On profite de ce temps mort « financier » pour interroger face à la caméra, Félix, le mayoral de Victorino, Manuel Escribano et son père, toujours à propos de Séville. C’est en boite, mission accomplie, on était d’abord venu pour cela et ceux-là, vu qu’on les reverra à Vic pour pentecôte.

13 h 37 

Agitation, sorteo, mises en box. Le différent boursier a semble-il-été résolu. Tiré du chapeau, non pas un lapin, mais un ami de l’impresario (un riche de l’immobilier local, nous dit-on) qui signe les « pagarés », les traites, afin de garantir le paiement tous les acteurs. On sait par expérience, ce qu’il en est des traites mais aussi des traîtres dans le toreo…Le père Escribano me raconte qu’il a neuf kilos de chèques sans provision dans son coffre de Gerena.

15 h 40 

Retour à l’hôtel après gamelle au resto sous les gradins. L’épaule d’agneau de lait dépasse l’assiette de 10 cm de chaque bord. Bon, à manger pour quatre affamés de Cro-Magnon. Ticket moyen, 20 euros. Recommandable à souhait. Si pas satisfait, remboursé.

16 h 17 

Ascenseur, 3ème étage, surréalisme à gogo. Dans le couloir, Manuel Escribano galope. Il essaie sa taleguilla version époque de Cervantès. Un boléro impossible plus « opérette du Chatelet » que torero. Un truc avec des épaulettes argentées du style de celles dorées de Gaston Ouvrard chantant : « j’ai la rate qui se dilate, j’ai le foie qu’est pas droit… ». Fou-rires général. Michel lui remet le DVD de notre tournage du golf à Salamanque, il y a deux ans. Manuel (handicap 7) est ravi. Cela déconne plein tube, on perçoit déjà que la corrida n’aura pas lieu.
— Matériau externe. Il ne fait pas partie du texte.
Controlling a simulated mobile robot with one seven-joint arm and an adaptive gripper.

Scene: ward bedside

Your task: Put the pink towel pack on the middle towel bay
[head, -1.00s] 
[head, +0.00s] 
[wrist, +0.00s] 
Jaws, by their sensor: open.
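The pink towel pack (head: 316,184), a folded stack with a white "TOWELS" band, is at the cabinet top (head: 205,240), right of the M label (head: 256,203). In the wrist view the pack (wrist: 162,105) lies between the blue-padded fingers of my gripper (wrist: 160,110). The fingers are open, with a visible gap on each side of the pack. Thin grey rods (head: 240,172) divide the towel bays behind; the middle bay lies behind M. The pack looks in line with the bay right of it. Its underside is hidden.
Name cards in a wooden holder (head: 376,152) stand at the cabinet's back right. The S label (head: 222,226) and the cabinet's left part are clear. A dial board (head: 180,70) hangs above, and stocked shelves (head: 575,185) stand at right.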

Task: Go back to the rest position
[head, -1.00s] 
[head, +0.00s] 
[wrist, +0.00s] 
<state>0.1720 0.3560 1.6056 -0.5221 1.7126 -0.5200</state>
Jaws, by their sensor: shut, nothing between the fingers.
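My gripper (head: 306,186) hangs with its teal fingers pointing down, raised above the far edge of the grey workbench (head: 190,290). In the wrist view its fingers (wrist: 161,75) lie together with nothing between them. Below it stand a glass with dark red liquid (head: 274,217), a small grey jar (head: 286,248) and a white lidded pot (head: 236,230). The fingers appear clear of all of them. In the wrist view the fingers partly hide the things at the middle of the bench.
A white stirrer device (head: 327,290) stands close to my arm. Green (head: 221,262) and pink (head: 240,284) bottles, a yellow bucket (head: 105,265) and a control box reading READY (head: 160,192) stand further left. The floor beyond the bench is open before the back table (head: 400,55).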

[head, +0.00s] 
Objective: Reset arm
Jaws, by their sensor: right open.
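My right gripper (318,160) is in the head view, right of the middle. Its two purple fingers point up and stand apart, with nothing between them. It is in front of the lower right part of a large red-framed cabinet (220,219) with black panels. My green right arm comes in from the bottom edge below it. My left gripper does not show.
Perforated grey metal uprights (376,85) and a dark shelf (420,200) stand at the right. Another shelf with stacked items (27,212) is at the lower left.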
Costumes à paillette, de style "goyesque" ou "cervantesque" : les toreros d'une manière ou d'une autre sont toujours déguisés

Costumes à paillette, de style « goyesque » ou « cervantesque » : les toreros d’une manière ou d’une autre sont toujours déguisés

17 h 30, patio de caballos

El Cid arrive avec un costard d’Arlequin vert pomme. Je me planque derrière l’ambulance pour ne pas m’esclaffer devant lui. Un à un, les peones franchissent la porte, tous de noir vêtus, costumes loués à Madrid, époque Cervantes. À David Saugar  Pirri , je demande s’il n’a pas trouvé une pièce en or dans une des poches. Je pose la même question à l’Alcalarreño, il me répond finement : « oui mais je l’ai déjà revendue ».

18 h 00

Les trois toreros tâtent le sable du bout de leurs mocassins. C’est cousu de fil blanc, combiné depuis le matin. La corrida « Cervantina » n’aura pas lieu, la location a été un désastre, à peine 1000 places vendues, un 10ème de plaza, à vue de nez prés de 80.000 euros à perdre.

18 h 42

Les toreros sont repartis. Quelques spectateurs ont sifflé. Peu en comparaison de ce hold-up. Ici, les gens sont gentils mais on ne les y reprendra plus, surtout qu’il a fait beau à l’heure du paseo et jusqu’à la nuit tombée. Si nous voulons bousiller notre passion, continuons ainsi à se moquer du peuple. Inutile de convoquer Brigitte Bardot, les phoques et les végans.

20 h 58

Les fourgons des toreros quittent l’hôtel. Le Cid rentre à Séville, Escribano part à Saragosse pour la corrida-concours où l’attend Rafaelillo qui va beaucoup mieux. Chechú reste chez lui à Alcala. C’était son unique contrat, il n’a pas eu droit à la parole.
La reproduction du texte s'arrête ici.